Data to use.

======

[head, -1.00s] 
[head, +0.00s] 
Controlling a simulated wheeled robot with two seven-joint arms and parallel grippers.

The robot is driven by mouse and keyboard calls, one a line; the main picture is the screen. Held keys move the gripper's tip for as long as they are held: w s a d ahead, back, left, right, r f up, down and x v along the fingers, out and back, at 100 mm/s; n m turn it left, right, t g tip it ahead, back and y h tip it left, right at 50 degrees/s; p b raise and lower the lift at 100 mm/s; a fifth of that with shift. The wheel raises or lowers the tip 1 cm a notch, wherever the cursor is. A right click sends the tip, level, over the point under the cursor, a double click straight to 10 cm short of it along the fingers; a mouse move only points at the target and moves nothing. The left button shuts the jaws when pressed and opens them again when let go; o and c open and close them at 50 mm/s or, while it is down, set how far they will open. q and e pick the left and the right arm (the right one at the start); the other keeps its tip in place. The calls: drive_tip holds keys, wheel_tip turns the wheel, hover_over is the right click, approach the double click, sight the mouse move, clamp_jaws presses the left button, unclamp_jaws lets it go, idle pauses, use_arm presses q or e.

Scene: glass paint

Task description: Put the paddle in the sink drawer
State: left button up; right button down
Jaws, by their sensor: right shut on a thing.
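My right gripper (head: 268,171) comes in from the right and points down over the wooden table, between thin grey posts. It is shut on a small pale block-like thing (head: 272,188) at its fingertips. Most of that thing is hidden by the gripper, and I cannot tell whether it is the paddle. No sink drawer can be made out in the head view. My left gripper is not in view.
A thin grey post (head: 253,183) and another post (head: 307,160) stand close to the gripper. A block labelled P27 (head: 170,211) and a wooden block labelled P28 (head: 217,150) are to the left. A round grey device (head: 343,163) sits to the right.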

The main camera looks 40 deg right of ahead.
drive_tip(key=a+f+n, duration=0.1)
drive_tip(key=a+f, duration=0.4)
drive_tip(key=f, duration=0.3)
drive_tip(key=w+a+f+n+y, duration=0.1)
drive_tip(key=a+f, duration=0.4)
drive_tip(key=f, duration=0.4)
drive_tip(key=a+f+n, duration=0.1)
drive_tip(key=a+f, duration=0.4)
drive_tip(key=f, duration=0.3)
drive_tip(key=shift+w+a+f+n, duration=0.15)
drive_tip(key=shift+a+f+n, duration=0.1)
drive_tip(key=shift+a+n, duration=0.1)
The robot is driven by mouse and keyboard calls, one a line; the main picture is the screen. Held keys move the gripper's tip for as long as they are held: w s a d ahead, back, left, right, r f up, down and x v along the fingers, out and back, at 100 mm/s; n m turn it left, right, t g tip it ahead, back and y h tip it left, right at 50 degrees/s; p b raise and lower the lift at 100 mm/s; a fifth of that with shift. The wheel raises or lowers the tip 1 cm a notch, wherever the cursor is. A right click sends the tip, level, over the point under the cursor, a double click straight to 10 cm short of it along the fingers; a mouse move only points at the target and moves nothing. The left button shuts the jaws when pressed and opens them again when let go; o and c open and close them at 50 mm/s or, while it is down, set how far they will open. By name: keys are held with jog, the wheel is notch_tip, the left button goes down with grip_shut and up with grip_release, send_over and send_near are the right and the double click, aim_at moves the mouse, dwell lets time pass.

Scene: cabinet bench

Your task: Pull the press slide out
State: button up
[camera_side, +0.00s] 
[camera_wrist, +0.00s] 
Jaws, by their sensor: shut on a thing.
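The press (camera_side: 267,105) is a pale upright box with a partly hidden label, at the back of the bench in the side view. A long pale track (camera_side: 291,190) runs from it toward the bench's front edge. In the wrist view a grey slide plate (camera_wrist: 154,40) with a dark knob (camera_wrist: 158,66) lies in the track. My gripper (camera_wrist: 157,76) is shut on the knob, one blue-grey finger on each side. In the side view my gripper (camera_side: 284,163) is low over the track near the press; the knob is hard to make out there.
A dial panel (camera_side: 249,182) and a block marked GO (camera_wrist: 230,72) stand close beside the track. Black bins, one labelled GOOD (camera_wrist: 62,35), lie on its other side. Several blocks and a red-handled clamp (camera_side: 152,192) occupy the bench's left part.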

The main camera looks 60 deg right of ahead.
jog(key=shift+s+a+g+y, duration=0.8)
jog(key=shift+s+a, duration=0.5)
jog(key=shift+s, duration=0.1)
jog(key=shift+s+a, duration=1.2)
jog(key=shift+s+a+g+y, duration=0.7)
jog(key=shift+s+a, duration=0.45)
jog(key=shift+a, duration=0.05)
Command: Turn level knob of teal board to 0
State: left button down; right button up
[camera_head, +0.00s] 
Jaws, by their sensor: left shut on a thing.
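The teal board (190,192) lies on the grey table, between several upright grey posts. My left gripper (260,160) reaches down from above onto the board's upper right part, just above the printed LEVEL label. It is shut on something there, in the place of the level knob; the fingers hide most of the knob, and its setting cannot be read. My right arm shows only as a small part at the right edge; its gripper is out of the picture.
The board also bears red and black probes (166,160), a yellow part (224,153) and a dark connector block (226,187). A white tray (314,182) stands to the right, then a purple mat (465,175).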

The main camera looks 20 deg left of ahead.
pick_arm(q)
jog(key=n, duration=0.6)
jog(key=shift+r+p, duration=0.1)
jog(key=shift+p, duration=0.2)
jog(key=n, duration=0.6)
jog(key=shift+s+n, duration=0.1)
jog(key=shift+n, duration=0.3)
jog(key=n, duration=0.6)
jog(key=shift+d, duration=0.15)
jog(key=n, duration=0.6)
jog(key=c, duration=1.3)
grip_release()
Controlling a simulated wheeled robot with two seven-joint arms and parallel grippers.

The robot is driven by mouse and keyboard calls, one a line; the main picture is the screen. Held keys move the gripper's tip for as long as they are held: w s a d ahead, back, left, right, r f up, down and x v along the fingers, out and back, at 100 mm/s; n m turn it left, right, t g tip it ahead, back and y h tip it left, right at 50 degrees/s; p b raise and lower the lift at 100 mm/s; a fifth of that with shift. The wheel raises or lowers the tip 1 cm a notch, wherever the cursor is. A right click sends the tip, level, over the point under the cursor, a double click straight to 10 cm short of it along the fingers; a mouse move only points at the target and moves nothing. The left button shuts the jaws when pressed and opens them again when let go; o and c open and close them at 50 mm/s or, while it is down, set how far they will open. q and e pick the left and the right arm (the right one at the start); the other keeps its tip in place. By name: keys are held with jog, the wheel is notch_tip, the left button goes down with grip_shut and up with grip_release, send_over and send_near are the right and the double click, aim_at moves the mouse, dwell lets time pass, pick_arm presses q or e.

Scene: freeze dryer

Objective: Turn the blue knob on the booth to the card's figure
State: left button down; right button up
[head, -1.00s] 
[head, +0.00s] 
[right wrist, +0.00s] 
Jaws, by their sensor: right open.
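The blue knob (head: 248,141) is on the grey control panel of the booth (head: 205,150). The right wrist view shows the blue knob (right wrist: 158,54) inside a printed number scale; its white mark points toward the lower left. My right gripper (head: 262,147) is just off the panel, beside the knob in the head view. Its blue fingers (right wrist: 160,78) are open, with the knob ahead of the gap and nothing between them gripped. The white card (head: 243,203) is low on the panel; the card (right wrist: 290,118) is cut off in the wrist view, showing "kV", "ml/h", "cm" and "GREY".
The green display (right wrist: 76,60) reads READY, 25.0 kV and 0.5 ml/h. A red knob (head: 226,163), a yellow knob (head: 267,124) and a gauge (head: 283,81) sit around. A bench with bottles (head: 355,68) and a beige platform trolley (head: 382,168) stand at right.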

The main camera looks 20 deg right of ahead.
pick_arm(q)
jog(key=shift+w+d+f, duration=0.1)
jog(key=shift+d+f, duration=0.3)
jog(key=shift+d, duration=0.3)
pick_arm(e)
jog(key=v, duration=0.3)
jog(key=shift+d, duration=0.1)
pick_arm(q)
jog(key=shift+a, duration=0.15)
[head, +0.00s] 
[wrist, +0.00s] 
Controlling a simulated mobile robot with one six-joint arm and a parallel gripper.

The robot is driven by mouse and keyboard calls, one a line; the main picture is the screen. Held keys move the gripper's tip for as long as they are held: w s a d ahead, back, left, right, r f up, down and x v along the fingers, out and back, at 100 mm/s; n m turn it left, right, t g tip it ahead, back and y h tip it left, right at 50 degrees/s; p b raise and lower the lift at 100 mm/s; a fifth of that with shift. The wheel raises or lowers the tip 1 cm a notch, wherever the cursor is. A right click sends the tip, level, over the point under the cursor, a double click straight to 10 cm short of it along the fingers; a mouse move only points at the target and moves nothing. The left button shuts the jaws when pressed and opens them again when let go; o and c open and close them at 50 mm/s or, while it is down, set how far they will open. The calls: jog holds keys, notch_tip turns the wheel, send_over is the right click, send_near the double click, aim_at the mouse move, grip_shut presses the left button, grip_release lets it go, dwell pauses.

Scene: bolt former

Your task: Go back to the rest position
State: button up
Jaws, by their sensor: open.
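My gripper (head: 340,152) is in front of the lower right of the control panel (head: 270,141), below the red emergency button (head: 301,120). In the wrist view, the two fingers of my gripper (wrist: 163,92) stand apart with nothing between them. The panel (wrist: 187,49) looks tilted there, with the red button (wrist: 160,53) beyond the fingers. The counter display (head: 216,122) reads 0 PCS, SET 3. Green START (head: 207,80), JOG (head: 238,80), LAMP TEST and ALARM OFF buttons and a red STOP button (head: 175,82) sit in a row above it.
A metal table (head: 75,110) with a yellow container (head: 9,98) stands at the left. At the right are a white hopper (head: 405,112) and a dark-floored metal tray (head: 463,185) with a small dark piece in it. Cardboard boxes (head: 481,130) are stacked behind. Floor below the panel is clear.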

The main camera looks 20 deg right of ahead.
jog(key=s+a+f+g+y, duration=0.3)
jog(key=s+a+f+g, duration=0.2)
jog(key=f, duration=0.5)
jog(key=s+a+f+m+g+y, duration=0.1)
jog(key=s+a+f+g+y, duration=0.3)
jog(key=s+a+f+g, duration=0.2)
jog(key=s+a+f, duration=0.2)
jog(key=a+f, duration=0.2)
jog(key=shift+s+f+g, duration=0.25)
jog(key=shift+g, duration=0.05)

======

Repeat, exactly as they stand above, the lines from the line with "Scene: cabinet bench" to the line with "[camera_wrist, +0.00s]", both lines included.

Scene: cabinet bench

Your task: Pull the press slide out
State: button up
[camera_side, +0.00s] 
[camera_wrist, +0.00s] 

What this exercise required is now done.